**Collected data:**
══════════
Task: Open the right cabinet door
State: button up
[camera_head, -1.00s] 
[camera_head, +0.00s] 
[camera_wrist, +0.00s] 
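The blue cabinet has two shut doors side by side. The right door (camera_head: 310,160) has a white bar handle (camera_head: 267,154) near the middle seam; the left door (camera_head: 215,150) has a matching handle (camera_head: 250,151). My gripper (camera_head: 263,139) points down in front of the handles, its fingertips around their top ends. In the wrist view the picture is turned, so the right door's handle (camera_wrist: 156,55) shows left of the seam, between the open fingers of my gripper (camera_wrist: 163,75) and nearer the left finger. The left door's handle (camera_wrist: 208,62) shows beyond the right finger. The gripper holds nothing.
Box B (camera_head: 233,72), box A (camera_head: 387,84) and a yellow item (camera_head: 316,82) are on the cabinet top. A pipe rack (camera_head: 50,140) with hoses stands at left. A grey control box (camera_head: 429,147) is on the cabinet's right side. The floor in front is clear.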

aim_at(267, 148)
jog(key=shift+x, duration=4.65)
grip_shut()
══════════
**What to work on:** Can you give every line above again, exactly as written?

**Task result:**
Task: Open the right cabinet door
State: button up
[camera_head, -1.00s] 
[camera_head, +0.00s] 
[camera_wrist, +0.00s] 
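The blue cabinet has two shut doors side by side. The right door (camera_head: 310,160) has a white bar handle (camera_head: 267,154) near the middle seam; the left door (camera_head: 215,150) has a matching handle (camera_head: 250,151). My gripper (camera_head: 263,139) points down in front of the handles, its fingertips around their top ends. In the wrist view the picture is turned, so the right door's handle (camera_wrist: 156,55) shows left of the seam, between the open fingers of my gripper (camera_wrist: 163,75) and nearer the left finger. The left door's handle (camera_wrist: 208,62) shows beyond the right finger. The gripper holds nothing.
Box B (camera_head: 233,72), box A (camera_head: 387,84) and a yellow item (camera_head: 316,82) are on the cabinet top. A pipe rack (camera_head: 50,140) with hoses stands at left. A grey control box (camera_head: 429,147) is on the cabinet's right side. The floor in front is clear.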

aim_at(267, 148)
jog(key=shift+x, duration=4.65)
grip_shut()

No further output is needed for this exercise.